Of course, if you're implementing IT strategy for a large corporation then DOS contingency planning will be part of your job description, but if you're running a small company, one where the guy who looks after the PCs is the same guy who puts out the rubbish at the end of the day, then DOS attacks probably won't be on your radar.
"Accept that some days you are the pigeon, and some days you are the statue." - David Brent, Wernham Hogg
The Computer Misuse Act seems to have been designed to encode the electronic equivalent of breaking-and-entering (offences 1 & 2) and criminal damage (offence 3).
Denial of service is probably very difficult to encode in a similar fashion, since I do not see what *criminal* offence it would equate to.
In this particular care, there is no essential difference between sending a million emails and sending a million letters by post - both would swamp the service, but equally both are simply making use of the (e)mailing infrastructure as it was designed. (Yes I know letters cost more. That's irrelevant - they require more effort to deliver, and are priced accordingly).
Taking a different example, such as opening thousands of connections to a server with intent to deprive others' of access to it, I still can't see what equivalent physical world *criminal* offence has been committed. In this case an analogy requires many people, but what difference is it if a thousand people stand on the pavement outside a shop entrance effectively preventing other shoppers from entering, due to weight of numbers? Sure, the police can ask people to move on, which is the same as closing those open connections, no?

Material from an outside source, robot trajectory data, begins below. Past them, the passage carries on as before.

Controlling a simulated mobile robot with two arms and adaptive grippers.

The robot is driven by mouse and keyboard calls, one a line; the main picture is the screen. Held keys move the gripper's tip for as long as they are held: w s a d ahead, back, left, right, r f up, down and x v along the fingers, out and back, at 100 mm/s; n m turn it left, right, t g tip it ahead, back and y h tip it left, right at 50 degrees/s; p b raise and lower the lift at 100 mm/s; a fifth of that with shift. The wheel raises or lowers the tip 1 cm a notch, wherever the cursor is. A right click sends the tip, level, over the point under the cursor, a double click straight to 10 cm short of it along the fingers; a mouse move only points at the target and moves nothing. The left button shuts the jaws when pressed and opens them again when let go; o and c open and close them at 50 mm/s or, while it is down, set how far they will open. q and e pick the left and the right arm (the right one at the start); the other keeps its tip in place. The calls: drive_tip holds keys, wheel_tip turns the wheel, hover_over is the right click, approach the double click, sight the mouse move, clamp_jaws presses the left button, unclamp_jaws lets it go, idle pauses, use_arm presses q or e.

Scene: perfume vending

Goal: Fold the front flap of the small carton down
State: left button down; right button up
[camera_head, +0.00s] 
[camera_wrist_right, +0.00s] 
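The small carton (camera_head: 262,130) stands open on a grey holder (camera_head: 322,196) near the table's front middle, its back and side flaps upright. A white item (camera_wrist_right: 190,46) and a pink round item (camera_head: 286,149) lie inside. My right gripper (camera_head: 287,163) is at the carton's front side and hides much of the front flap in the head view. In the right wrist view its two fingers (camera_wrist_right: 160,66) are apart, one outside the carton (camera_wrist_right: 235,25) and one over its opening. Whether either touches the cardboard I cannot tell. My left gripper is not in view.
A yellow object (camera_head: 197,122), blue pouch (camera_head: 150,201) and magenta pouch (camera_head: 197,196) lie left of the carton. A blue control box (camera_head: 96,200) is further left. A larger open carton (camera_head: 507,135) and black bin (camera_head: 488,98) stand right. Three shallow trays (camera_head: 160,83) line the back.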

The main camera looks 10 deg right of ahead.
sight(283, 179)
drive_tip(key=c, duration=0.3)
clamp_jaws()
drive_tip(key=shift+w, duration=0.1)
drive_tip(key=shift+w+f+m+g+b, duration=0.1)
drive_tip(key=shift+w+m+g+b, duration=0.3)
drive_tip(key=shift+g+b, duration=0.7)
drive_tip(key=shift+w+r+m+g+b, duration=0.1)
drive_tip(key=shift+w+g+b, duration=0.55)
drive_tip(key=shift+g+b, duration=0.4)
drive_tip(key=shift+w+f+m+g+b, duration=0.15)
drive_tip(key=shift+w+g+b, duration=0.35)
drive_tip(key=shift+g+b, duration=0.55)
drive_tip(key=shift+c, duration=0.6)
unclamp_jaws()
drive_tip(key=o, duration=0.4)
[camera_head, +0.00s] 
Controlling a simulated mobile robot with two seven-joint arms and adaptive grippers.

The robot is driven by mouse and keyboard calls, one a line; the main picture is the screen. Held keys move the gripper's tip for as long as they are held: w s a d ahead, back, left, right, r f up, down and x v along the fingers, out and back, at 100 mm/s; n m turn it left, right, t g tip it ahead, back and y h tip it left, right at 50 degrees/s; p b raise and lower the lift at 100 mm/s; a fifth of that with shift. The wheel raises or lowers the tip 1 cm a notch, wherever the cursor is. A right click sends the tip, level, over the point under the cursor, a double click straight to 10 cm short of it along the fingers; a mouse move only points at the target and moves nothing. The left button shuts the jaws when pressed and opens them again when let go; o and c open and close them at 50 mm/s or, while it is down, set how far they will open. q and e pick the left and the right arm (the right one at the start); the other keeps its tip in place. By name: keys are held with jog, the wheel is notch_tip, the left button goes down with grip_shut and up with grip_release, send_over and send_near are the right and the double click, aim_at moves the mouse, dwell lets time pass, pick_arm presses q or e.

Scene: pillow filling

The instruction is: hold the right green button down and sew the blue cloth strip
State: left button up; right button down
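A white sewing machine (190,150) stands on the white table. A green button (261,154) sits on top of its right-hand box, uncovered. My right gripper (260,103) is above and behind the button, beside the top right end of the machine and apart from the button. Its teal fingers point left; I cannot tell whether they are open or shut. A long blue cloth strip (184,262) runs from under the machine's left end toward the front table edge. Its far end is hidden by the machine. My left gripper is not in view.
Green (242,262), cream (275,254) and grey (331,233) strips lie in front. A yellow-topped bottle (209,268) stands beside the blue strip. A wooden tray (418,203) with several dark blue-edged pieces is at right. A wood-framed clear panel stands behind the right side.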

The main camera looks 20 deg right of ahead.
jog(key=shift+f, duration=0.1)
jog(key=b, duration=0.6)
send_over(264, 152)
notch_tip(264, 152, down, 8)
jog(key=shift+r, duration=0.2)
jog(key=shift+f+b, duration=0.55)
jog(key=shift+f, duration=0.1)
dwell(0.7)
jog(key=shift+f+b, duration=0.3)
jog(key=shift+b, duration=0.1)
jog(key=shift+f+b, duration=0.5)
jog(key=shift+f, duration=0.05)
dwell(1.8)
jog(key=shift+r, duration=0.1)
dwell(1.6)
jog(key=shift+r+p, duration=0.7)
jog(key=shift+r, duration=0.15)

Since most electronic systems only enact operations which have equivalents in the physical world, I do not see how it would be right to create a law which makes the electronic equivalent illegal, when the physical original is not. This use of legislation creates the likes of the DMCA.
The Computer Misuse Act is a rare example of a really *good* law which is (1) broad enough to capture most offenders (2) easily tested for applicabilty i.e. not complicated with exceptions, extensions, etc and (3) not so vague that it is open to abuse.